> _INFORMATION PROVIDED_:

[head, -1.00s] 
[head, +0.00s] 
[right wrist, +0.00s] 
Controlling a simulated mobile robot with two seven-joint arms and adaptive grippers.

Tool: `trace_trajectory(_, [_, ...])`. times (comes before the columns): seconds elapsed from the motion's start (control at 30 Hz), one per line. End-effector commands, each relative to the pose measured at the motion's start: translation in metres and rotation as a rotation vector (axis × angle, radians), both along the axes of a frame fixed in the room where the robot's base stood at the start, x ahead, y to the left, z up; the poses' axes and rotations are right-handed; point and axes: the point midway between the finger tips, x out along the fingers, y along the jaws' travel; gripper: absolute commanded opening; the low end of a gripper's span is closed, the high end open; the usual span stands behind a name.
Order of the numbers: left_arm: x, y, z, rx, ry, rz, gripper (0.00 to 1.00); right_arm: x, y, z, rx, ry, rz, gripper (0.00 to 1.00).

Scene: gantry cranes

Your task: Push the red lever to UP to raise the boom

> _YOUR GOAL_: Extract every line from the one with "Controlling a simulated" down to the final line above, both included, exactly as written.

> _EXERCISE SOLUTION_:
Controlling a simulated mobile robot with two seven-joint arms and adaptive grippers.

Tool: `trace_trajectory(_, [_, ...])`. times (comes before the columns): seconds elapsed from the motion's start (control at 30 Hz), one per line. End-effector commands, each relative to the pose measured at the motion's start: translation in metres and rotation as a rotation vector (axis × angle, radians), both along the axes of a frame fixed in the room where the robot's base stood at the start, x ahead, y to the left, z up; the poses' axes and rotations are right-handed; point and axes: the point midway between the finger tips, x out along the fingers, y along the jaws' travel; gripper: absolute commanded opening; the low end of a gripper's span is closed, the high end open; the usual span stands behind a name.
Order of the numbers: left_arm: x, y, z, rx, ry, rz, gripper (0.00 to 1.00); right_arm: x, y, z, rx, ry, rz, gripper (0.00 to 1.00).

Scene: gantry cranes

Your task: Push the red lever to UP to raise the boom

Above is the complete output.